◆ **SUPPLIED DATA**:

• • • • • • •

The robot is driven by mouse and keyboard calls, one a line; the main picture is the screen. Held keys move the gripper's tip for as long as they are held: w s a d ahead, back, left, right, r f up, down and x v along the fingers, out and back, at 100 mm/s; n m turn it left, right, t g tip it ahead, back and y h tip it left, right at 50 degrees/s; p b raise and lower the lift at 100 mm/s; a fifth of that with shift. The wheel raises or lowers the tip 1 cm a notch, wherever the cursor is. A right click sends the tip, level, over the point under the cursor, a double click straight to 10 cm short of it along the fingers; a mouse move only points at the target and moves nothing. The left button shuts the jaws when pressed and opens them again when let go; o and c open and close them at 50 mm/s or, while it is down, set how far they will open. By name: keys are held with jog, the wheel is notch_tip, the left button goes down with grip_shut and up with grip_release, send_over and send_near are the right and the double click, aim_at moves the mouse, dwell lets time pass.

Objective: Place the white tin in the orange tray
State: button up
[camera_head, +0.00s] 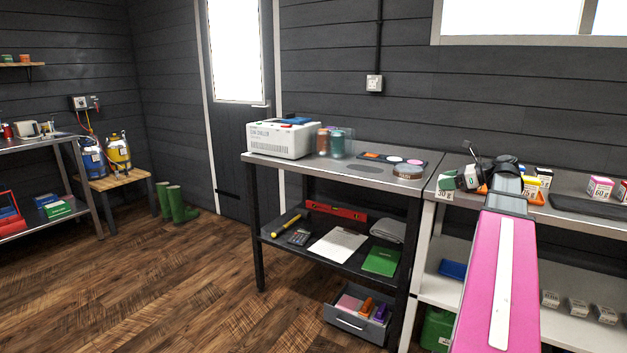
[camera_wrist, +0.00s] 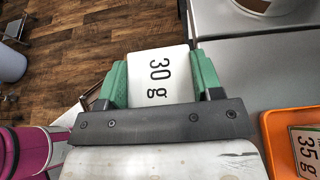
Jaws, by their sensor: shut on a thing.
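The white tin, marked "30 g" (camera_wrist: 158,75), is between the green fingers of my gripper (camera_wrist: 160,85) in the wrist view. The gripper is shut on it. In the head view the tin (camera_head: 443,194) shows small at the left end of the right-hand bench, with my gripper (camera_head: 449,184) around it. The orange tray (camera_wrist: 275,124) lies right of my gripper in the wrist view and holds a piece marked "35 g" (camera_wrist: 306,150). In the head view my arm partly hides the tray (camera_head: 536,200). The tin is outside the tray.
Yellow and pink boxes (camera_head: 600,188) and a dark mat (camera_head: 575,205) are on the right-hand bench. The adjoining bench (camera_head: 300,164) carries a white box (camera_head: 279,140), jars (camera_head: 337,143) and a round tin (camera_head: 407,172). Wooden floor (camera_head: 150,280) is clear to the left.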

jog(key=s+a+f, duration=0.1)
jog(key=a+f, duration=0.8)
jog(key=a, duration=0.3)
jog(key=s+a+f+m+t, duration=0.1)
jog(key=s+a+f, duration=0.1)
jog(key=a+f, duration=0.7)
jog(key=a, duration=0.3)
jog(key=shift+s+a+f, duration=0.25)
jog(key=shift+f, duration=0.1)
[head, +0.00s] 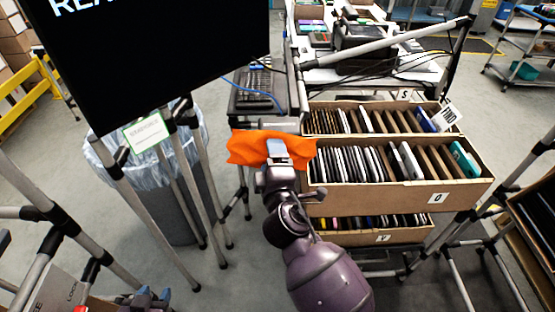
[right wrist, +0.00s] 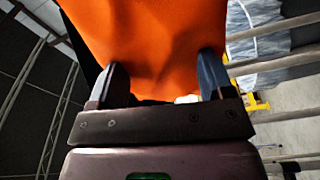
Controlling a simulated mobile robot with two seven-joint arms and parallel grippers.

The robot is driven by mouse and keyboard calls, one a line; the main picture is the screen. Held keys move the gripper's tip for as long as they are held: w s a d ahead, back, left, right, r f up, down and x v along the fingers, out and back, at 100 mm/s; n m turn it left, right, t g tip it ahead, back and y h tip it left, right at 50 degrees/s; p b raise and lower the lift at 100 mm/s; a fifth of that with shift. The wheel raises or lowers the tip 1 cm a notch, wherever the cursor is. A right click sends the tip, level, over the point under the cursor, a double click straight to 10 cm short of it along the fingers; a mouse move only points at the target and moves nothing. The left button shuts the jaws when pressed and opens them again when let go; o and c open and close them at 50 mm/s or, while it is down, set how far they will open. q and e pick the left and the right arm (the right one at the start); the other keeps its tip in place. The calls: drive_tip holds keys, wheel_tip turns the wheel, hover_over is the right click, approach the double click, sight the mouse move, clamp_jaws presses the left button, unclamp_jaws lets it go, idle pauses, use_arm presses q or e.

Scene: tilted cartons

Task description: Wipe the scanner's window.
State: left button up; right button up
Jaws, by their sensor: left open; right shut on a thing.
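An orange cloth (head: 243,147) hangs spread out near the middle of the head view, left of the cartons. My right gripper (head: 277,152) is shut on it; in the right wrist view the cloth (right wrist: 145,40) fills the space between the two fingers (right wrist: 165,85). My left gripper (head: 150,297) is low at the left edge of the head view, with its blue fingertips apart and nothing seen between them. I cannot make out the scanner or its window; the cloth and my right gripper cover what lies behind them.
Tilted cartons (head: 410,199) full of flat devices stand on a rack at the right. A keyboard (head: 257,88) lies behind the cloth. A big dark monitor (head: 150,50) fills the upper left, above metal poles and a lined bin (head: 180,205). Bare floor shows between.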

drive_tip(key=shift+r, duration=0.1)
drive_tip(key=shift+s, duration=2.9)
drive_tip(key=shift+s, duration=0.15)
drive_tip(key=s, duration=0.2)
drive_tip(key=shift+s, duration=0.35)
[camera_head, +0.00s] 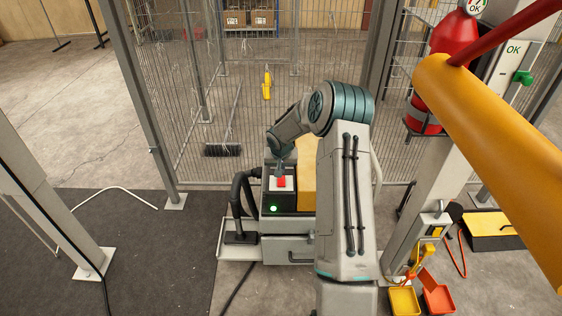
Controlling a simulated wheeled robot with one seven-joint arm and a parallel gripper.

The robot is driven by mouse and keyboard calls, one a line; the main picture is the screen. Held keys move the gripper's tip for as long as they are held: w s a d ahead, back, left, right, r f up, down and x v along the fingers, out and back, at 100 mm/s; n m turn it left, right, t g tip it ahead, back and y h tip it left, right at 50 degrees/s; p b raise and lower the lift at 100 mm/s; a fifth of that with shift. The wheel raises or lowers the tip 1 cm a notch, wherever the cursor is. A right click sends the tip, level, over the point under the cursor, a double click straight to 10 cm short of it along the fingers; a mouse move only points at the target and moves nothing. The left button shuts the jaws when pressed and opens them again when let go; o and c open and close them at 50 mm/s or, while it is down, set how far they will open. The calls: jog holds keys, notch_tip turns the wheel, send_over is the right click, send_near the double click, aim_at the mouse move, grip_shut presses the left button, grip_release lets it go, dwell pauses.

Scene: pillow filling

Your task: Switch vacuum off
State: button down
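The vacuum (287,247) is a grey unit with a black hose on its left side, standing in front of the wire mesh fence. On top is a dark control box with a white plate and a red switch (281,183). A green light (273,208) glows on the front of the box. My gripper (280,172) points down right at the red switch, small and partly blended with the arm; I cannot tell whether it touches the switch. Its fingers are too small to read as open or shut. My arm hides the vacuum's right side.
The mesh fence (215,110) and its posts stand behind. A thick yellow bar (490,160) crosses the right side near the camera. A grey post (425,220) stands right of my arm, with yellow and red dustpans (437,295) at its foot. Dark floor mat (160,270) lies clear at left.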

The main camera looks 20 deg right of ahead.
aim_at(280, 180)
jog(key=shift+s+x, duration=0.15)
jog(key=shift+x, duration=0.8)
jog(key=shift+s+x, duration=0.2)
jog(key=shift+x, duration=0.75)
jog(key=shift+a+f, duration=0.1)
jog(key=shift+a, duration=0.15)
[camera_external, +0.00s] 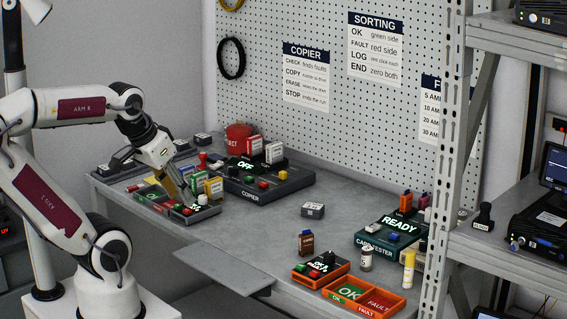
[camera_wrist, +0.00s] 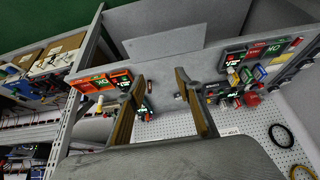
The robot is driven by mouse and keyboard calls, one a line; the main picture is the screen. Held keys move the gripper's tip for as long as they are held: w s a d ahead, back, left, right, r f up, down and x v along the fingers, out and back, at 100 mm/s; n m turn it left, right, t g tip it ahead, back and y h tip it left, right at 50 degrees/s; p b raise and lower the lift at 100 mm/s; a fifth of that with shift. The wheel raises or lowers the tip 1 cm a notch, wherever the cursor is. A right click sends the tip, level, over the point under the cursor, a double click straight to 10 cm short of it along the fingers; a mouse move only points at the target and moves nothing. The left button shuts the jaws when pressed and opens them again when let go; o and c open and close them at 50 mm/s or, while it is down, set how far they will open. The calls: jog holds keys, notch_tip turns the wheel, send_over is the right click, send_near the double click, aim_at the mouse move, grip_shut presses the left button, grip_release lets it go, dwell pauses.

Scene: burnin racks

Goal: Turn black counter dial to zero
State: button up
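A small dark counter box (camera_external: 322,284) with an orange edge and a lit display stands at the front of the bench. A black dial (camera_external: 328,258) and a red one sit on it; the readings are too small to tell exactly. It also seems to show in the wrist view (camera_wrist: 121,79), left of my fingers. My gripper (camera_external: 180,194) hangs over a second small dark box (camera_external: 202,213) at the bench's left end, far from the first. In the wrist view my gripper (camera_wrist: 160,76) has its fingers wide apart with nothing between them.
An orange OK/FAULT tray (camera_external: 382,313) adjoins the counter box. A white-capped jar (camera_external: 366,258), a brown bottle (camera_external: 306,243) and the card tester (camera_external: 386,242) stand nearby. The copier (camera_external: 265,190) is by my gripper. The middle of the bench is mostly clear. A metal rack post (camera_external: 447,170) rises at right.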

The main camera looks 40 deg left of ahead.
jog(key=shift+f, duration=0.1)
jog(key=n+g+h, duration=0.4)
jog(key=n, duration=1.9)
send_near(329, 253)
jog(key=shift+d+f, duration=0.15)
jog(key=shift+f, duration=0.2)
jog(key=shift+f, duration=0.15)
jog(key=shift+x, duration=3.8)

• • • • • • •

◆ **TASK REQUIREMENTS**: Copy each line holding the word "simulated" from the listing above.

◆ **EXERCISE RESPONSE**:
Controlling a simulated mobile robot with two seven-joint arms and parallel grippers.
Controlling a simulated wheeled robot with one seven-joint arm and a parallel gripper.

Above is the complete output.